Pick out each line in these entries that contains the string "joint".

◆ Stored records ◆
-*-

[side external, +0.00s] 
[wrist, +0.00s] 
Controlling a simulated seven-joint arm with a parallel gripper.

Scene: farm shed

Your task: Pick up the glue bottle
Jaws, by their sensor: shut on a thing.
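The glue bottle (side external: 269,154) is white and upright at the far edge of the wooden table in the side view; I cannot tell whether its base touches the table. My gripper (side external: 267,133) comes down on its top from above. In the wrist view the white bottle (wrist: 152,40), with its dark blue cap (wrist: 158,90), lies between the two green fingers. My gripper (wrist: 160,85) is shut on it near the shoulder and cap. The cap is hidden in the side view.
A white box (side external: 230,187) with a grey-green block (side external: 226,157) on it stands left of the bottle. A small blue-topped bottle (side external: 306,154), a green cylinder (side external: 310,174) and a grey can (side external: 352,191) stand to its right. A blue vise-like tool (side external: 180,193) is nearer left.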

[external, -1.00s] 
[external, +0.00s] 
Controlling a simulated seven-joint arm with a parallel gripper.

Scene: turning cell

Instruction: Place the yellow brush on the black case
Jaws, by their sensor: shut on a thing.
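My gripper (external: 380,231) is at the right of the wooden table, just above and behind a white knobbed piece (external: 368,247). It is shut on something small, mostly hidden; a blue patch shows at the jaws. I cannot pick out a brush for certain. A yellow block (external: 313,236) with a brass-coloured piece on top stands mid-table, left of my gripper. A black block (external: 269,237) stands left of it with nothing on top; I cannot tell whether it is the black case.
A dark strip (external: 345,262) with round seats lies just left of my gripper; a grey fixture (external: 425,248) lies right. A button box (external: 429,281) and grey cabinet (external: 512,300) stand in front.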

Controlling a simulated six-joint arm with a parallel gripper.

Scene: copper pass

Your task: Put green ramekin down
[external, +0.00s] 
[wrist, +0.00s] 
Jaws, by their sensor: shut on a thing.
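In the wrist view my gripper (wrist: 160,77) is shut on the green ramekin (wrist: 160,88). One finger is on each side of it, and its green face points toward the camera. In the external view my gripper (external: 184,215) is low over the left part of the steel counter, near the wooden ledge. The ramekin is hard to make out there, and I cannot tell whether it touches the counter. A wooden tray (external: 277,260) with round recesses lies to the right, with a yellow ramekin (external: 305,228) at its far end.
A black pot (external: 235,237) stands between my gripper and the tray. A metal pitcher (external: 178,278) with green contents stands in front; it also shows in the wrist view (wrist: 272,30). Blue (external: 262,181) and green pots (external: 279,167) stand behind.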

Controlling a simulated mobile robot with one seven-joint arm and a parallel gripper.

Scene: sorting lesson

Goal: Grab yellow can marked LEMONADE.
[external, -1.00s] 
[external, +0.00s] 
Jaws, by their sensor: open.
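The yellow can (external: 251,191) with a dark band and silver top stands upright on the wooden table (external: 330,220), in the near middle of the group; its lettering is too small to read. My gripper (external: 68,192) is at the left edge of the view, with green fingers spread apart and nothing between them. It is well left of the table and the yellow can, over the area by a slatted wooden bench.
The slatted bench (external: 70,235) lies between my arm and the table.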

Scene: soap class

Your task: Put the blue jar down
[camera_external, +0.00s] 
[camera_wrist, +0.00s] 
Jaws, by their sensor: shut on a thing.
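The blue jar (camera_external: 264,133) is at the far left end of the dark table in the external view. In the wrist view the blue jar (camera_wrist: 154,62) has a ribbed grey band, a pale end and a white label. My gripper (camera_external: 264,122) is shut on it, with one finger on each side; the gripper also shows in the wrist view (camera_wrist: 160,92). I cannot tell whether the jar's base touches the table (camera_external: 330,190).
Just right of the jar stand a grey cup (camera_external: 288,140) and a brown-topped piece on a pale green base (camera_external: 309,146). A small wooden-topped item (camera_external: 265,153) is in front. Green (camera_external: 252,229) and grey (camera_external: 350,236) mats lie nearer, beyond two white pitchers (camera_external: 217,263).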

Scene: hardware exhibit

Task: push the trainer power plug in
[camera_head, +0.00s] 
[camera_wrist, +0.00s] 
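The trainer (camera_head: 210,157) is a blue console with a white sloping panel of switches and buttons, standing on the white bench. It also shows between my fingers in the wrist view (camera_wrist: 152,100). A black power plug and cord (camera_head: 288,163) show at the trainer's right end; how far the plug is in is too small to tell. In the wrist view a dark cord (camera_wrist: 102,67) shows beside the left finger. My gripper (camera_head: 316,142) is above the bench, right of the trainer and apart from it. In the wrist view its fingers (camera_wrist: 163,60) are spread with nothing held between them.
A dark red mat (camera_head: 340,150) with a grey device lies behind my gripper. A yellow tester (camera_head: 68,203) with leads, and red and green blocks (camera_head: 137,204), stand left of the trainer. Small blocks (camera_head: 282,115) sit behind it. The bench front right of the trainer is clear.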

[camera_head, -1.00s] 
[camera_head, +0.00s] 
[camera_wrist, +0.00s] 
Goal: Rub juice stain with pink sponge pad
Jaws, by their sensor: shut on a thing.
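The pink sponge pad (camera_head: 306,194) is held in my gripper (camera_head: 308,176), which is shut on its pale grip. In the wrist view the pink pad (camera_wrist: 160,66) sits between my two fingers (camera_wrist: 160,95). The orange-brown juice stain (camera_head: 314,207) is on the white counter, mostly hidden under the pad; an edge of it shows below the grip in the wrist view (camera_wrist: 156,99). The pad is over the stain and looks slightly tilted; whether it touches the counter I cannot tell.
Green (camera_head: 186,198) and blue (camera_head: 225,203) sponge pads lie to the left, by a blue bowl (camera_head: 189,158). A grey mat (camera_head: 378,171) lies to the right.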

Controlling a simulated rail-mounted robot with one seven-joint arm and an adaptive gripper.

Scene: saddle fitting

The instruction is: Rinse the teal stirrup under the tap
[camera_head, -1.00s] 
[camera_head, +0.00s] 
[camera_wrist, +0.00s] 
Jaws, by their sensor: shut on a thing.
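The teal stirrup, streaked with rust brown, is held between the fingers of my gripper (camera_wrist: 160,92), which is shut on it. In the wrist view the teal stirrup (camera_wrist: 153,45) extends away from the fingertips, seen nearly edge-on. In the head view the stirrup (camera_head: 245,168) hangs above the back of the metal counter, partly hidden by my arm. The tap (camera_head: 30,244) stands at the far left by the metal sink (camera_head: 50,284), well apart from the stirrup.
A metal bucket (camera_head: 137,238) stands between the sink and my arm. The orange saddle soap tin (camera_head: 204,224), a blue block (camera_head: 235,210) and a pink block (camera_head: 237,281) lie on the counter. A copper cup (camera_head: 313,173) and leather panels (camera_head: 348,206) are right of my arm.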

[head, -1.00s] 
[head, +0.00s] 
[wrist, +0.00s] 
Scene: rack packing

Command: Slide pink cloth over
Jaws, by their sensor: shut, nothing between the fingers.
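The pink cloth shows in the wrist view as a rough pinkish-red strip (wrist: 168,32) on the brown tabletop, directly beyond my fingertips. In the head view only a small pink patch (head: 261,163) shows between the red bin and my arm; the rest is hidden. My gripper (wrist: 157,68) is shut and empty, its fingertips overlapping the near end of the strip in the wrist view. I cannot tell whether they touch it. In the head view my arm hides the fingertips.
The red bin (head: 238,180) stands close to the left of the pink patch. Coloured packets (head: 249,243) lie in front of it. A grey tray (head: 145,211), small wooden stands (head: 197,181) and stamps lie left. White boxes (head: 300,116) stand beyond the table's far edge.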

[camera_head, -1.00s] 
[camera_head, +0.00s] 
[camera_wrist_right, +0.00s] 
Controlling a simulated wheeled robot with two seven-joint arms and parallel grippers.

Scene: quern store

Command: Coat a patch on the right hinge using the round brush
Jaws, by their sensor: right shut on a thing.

-*-

◆ Answer to the problem ◆
Controlling a simulated seven-joint arm with a parallel gripper.
Controlling a simulated seven-joint arm with a parallel gripper.
Controlling a simulated six-joint arm with a parallel gripper.
Controlling a simulated mobile robot with one seven-joint arm and a parallel gripper.
Controlling a simulated rail-mounted robot with one seven-joint arm and an adaptive gripper.
Controlling a simulated wheeled robot with two seven-joint arms and parallel grippers.

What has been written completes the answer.